A third issue relates to regulatory rules around bearer instruments (which vary by country). In the U.S., any fund of more than $150 million in size is obliged to “dematerialize” bearer assets and record them on a register of ownership maintained by a custodian. This is why nearly all traded bearer assets are dematerialized onto electronic registers normally held by regulated depositories whose records are legally deemed the “truth.”
Given these rules and existing models, it is therefore likely that all digital assets would be similarly dematerialized, in this case onto a digital ledger (not for operational reasons likely to be a blockchain) with ownership rights attached, in order to fulfill existing regulations.
Just the beginning
The institutionalization of the digital asset trading environment is just beginning. The next couple of years will determine whether we have an efficient unitary solution such as for the bond markets, or a more fragmented approach such as exists with the FX markets.

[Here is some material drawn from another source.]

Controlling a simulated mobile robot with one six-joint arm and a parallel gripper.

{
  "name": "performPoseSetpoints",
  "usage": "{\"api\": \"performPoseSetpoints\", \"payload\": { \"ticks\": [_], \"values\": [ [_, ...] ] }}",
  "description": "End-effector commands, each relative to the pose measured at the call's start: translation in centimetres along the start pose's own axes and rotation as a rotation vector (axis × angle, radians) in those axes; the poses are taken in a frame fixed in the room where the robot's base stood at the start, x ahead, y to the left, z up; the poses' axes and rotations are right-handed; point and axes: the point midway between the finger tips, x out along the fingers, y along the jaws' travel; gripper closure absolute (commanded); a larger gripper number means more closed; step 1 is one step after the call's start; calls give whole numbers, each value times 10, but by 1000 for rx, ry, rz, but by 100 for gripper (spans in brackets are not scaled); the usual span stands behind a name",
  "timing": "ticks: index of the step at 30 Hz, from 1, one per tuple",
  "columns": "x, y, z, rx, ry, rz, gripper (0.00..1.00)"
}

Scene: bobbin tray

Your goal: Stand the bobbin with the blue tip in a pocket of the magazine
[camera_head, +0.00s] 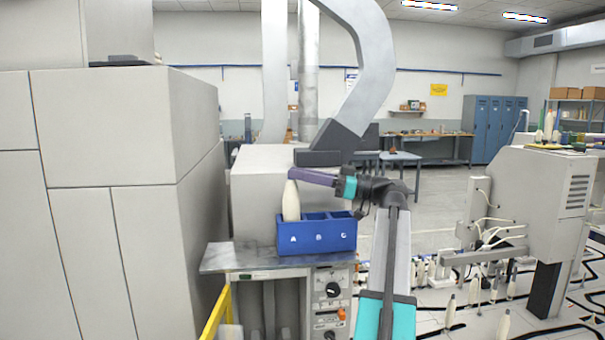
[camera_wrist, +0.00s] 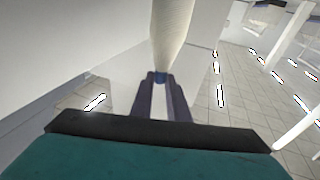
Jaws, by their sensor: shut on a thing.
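The blue magazine (camera_head: 325,243) stands on a metal-topped stand in the head view, with lettered pockets in a row. The cream bobbin (camera_head: 291,203) is upright at the left pocket, above the letter A. Its lower end meets the magazine's front wall, and I cannot tell whether it rests on the pocket floor. My gripper (camera_head: 295,176) reaches in from the right and is shut on the bobbin's top end. In the wrist view my gripper (camera_wrist: 160,76) has its fingers around the blue tip (camera_wrist: 160,78), with the bobbin's body (camera_wrist: 172,35) beyond. The middle and right pockets look empty.
The metal top (camera_head: 235,261) has bare room left of the magazine. A large grey box (camera_head: 262,180) stands behind it, and a tall grey cabinet (camera_head: 130,130) on the left. A machine (camera_head: 545,195) and several bobbins on the floor are on the right.

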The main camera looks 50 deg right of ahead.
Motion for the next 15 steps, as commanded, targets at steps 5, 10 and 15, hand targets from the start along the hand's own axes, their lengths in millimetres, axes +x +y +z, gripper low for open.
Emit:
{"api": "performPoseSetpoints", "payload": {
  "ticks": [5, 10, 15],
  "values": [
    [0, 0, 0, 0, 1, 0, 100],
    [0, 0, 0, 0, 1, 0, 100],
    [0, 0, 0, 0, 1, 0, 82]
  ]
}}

There will be a shift from crypto evangelism to capital market pragmatism.
DBS, Standard Chartered and Northern Trust have already launched in-house custody solutions, with the larger banks still considering their options. Should a group of four or five coalesce around a core infrastructure in 2021, the market is likely to develop more rapidly, and the high-frequency trading funds will drive volumes by many multiples.
For the existing mainly retail exchanges, such as Binance and Coinbase, catering to institutions will require a considerable transformation. The changes might rapidly overwhelm some of them because their technologies are mostly unsuited to the behaviors of high-frequency traders.
As the ratio of spot to derivatives is low, the cash-settled derivatives exchanges appear to have the most to gain if they can become institutionally compliant, accessible and cost-effective.
There will be a shift from crypto evangelism to capital market pragmatism, and the anticipated mass adoption of blockchains will become more grounded in operational reality. Capital markets infrastructure will lead that realignment.